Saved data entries
•••••
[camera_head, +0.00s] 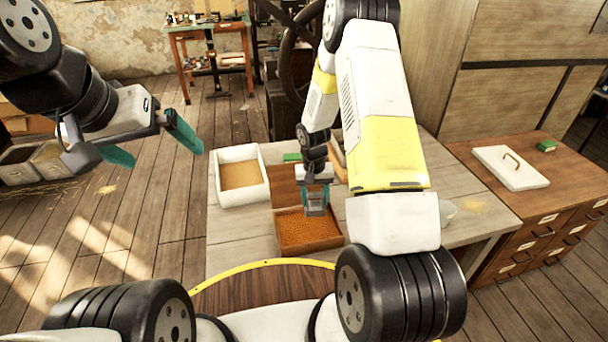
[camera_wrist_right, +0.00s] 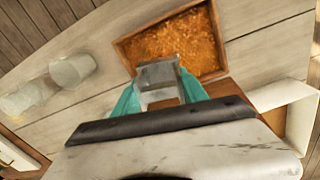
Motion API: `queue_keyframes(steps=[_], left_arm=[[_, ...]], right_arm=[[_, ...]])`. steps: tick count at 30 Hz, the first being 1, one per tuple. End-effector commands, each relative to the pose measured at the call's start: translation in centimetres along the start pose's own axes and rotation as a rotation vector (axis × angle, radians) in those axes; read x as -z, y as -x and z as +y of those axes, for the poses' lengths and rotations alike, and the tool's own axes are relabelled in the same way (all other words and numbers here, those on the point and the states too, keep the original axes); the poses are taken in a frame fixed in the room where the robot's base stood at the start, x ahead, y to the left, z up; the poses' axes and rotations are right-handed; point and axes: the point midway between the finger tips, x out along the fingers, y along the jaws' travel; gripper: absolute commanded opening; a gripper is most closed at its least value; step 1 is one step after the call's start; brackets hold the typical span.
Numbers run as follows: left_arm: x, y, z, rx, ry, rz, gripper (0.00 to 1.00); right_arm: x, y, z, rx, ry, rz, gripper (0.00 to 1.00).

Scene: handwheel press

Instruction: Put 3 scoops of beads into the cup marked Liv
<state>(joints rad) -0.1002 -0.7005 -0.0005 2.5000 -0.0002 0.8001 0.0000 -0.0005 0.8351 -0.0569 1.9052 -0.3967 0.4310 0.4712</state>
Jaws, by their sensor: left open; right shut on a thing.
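My right gripper (camera_head: 316,208) is shut on a grey metal scoop (camera_wrist_right: 158,76), just over the wooden box of orange beads (camera_head: 308,230). The scoop's near part lies between the teal fingers (camera_wrist_right: 160,95); whether it holds beads or touches them I cannot tell. The beads also show in the right wrist view (camera_wrist_right: 172,45). Two pale, see-through cups stand on the table in that view, one nearer (camera_wrist_right: 72,70) and one further left (camera_wrist_right: 22,98). No name is readable on either. In the head view my arm partly hides a cup (camera_head: 447,211). My left gripper (camera_head: 151,145) is open and empty, left of the table.
A white tray with tan contents (camera_head: 264,190) stands left of the bead box. A small green thing (camera_head: 292,157) lies behind. A white lid with a handle (camera_head: 482,153) and a green block (camera_head: 546,146) lie on the drawer cabinet at right. The table's left front is clear.

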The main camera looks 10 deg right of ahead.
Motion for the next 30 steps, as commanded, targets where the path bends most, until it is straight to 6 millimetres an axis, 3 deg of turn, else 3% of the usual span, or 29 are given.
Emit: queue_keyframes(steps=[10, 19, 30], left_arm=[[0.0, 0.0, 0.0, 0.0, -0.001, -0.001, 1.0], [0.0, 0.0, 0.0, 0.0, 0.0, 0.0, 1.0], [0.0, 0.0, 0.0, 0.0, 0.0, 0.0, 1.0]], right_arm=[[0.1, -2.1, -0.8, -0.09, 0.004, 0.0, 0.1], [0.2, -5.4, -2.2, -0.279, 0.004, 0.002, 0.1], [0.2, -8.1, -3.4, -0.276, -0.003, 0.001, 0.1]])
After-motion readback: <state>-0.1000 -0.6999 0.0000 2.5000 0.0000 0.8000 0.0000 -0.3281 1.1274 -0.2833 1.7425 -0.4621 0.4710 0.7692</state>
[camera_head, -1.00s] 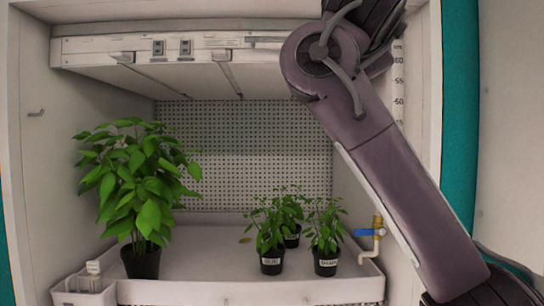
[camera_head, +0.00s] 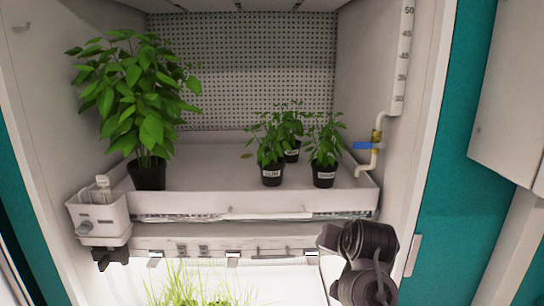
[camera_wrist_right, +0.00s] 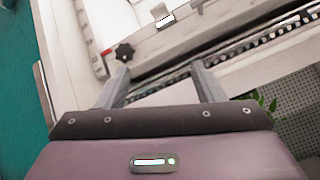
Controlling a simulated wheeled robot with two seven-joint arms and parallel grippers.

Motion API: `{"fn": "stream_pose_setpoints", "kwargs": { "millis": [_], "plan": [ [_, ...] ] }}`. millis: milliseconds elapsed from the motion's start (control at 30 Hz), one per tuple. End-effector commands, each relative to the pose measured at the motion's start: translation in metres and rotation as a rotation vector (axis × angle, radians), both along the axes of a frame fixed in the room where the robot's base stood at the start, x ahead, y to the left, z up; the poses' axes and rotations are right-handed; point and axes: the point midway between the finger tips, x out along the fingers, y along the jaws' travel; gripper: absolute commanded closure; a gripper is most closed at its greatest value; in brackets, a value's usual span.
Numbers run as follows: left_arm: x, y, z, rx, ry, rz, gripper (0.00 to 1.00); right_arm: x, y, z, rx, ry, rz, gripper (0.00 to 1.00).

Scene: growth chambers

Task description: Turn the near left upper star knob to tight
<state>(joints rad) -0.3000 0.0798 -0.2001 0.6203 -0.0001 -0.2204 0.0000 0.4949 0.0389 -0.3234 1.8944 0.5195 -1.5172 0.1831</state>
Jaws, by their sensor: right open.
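In the wrist view a black star knob (camera_wrist_right: 124,51) sits on a white post or rail, just beyond the left fingertip of my right gripper (camera_wrist_right: 160,68). The gripper is open, with nothing between its fingers; the knob is not between them. I cannot tell whether the knob is loose or tight. In the head view only dark joints of my right arm show at the lower right, in front of the lower shelf; its fingers are not visible there. A dark shape (camera_head: 110,256) under the white box at the left may be a knob, but it is unclear. My left gripper is not in view.
A shelf tray (camera_head: 230,205) holds a large plant (camera_head: 148,175) and several small potted ones. A blue-handled valve (camera_head: 366,145) stands at the right. A white box (camera_head: 98,217) hangs at the tray's left front corner. A lit lower compartment holds grass (camera_head: 195,288).

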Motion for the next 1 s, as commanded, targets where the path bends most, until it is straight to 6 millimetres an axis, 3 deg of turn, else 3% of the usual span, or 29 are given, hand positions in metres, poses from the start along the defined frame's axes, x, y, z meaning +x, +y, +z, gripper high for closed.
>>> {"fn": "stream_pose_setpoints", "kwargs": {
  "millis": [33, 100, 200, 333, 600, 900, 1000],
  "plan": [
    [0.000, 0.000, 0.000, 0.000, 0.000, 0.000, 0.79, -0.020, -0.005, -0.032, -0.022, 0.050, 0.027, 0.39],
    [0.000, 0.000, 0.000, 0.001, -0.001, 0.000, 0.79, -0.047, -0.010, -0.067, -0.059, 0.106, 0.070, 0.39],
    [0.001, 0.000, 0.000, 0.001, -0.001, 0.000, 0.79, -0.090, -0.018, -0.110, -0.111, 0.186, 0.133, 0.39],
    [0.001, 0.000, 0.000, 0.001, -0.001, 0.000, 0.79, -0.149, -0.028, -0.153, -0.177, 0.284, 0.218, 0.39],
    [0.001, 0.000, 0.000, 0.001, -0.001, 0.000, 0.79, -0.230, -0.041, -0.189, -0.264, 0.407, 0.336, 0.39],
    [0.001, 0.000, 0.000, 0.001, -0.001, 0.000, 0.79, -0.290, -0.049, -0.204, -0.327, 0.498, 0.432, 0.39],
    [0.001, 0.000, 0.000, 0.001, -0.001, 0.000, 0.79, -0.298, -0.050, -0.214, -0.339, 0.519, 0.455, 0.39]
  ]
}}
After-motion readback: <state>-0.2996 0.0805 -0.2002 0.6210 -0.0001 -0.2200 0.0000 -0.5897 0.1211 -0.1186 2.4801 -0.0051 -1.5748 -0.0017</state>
•••••
Exercise directions
Copy all lines of the material above where the string "next" occurs.

Reply
Motion for the next 30 steps, as commanded, targets where the path bends most, until it is straight to 6 millimetres an axis, 3 deg of turn, else 3% of the usual span, or 29 are given.
Motion for the next 1 s, as commanded, targets where the path bends most, until it is straight to 6 millimetres an axis, 3 deg of turn, else 3% of the usual span, or 29 are given, hand positions in metres, poses from the start along the defined frame's axes, x, y, z meaning +x, +y, +z, gripper high for closed.

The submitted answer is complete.